PostPosted: Sat Feb 04, 2006 12:23 am    Post subject: [b]Can black writers write white?[/b] Reply with quote

Difficult to say as I have not come across too many black authors who have written stories that predominantly feature white characters. Whether they are major or minor characters something tells me that black authors could have the same probs. For mixed race authors– well maybe there is an advantage in that mixed race authors are able to write about a multitude of people since they are likely to have a variety of people from different races and backgrounds in their lives. If you read Lara by Bernadine Evaristo or White Teeth by Zadie Smith. Both of these authors are of mixed race and their books have characters from different backgrounds who are very convincing. (Check Evaristo’s latest book – Soul Tourists).

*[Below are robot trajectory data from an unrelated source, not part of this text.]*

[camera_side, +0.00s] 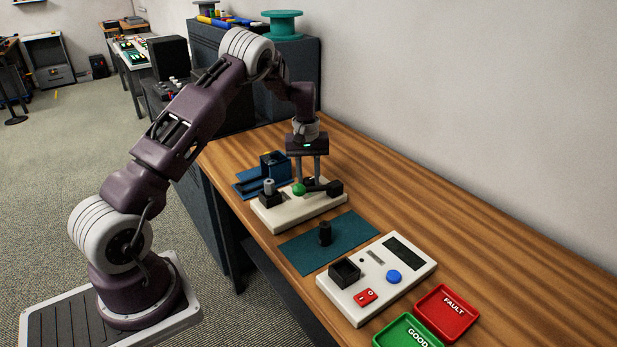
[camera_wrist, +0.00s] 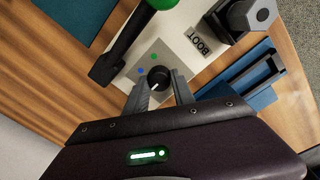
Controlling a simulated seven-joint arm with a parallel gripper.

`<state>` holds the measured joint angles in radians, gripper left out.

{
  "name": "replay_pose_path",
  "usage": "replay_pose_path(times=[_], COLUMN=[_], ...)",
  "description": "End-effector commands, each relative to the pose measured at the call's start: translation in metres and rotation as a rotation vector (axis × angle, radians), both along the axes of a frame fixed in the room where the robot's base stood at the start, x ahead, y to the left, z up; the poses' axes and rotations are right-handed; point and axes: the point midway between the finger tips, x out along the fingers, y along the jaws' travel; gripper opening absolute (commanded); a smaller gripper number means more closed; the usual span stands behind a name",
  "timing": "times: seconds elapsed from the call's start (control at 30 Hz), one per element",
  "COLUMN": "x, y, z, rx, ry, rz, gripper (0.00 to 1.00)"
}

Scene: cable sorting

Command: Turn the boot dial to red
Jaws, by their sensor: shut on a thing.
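The boot dial (camera_wrist: 160,75) is a black round knob with a white pointer line, on a grey plate (camera_wrist: 150,62) in the wrist view. My gripper (camera_wrist: 162,86) has its two fingers on either side of the knob and is shut on it. The pointer line slants toward the lower left of the picture. A blue dot (camera_wrist: 140,70) and a green dot (camera_wrist: 153,56) show beside the knob; no red mark is visible. In the side view my gripper (camera_side: 309,181) points down over the white boot station (camera_side: 300,213), and the dial is hidden there.
A black lever with a green ball (camera_side: 299,189) lies close in front of my fingers. A black holder with a grey post (camera_side: 269,188) stands left on the station. A teal mat (camera_side: 300,255), a white test box (camera_side: 405,275), red (camera_side: 447,312) and green trays (camera_side: 385,341) lie nearer.

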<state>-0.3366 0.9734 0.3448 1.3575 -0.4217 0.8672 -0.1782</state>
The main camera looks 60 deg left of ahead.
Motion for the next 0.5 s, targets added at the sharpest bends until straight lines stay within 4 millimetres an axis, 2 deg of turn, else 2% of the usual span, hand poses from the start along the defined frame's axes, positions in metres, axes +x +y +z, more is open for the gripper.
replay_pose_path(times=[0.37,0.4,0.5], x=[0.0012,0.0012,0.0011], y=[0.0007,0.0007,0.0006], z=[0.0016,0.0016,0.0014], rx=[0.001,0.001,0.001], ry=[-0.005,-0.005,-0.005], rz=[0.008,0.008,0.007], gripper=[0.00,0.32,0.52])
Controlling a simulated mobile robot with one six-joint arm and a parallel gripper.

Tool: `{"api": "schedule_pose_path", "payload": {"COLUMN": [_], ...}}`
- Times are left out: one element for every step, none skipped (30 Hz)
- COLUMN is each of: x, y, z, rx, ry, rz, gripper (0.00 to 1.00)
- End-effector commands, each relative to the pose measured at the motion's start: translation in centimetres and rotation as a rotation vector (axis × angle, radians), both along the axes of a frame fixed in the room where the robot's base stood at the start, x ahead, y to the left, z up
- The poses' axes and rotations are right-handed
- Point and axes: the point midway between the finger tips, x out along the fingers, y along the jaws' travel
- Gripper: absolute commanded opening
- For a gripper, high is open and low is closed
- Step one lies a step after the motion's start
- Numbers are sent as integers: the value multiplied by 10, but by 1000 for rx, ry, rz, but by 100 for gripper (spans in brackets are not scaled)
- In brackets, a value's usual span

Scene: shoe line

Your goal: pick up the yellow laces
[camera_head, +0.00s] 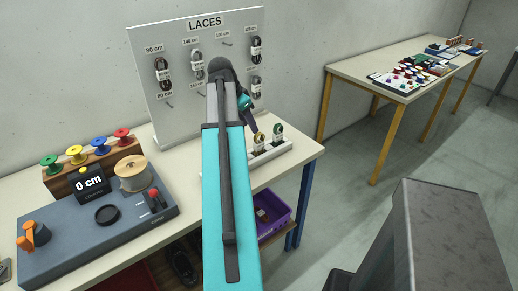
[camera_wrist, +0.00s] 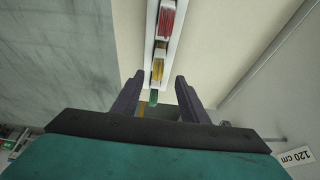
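The yellow laces (camera_wrist: 158,68) stand in a white holder (camera_wrist: 150,48), between the red laces (camera_wrist: 167,20) and the green laces (camera_wrist: 153,97). In the head view, the yellow laces (camera_head: 259,141) and the green laces (camera_head: 278,131) show just right of my arm, in the white holder (camera_head: 283,148); the red laces are hidden there. My gripper (camera_wrist: 160,78) is open, with nothing held. In the wrist view its two fingers frame the yellow and green laces, apart from them. How far they are from the laces is unclear.
A pegboard marked LACES (camera_head: 184,84) with hanging laces stands behind the holder. A measuring unit (camera_head: 120,225) with a spool and a rack of coloured spools is at left. A purple bin (camera_head: 275,222) sits below the table. A second table (camera_head: 350,74) is at back right.

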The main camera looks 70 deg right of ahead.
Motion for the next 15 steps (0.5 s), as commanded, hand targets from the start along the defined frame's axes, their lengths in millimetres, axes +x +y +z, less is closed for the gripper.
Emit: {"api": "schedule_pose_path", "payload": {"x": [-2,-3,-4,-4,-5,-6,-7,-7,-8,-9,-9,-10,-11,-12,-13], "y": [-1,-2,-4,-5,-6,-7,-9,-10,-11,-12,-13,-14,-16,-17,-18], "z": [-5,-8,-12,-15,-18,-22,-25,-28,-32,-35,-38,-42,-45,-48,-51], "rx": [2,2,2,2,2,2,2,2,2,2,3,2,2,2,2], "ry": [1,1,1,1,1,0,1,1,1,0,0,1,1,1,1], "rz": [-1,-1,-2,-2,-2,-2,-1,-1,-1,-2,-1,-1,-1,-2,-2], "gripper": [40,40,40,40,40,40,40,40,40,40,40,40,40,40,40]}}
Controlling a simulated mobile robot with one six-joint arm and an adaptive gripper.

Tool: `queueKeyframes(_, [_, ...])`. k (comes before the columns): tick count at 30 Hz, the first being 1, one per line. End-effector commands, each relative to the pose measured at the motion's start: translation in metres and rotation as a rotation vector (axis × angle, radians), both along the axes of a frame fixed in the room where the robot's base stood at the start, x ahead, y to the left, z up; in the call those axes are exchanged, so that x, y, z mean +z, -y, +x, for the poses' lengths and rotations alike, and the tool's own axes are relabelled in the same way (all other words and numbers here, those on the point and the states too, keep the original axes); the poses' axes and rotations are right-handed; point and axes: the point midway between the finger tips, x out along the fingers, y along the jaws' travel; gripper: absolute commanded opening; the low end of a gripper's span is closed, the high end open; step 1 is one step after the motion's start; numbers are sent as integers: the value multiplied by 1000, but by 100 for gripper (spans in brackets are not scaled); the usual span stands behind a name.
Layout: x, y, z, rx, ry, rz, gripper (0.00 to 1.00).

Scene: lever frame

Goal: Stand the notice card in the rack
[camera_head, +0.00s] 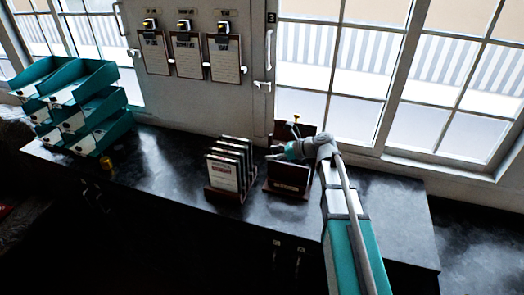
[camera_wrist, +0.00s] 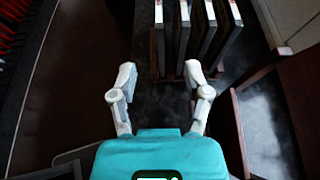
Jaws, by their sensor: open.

As I said somewhere previously on this board I feel, dare I say, safe when reading any of Nadine Gordimer’s books and it is probably because her black characters are so well developed and so well thought out. She creates/writes her black characters as black characters. But if you check crime author James Patterson’s novels which features the black cop Alex Cross who works for the FBI, you will notice that Patterson never allows Cross to slip into any internal commentary. I wonder why that is? John Grisham does similar: in his novel The Last Juror, there is a black female character called Callie. She is a savant, which for Grisham is convenient as he doesn’t have to stress himself in giving her a black speech, which he might find a little difficult to handle.

As I said previously, for me who enjoys reading, it is irritating to read some of these novels when you come across such gross errors or worse still, reading a book that features a black protagonist who is not really black but who is made to think and act white, doesn’t have any hangups on race, doesn’t have too much contact with their own people, who is neutral about everythingand hardly ever gets mad and most important, they are non-threatening.

I hope I have made myself clear on this but if I haven’t then I really don’t know what else I can say to convince y’all. Maybe it’s best to read some of the books I’ve mentioned or the titles given in by the African book group. I’m done.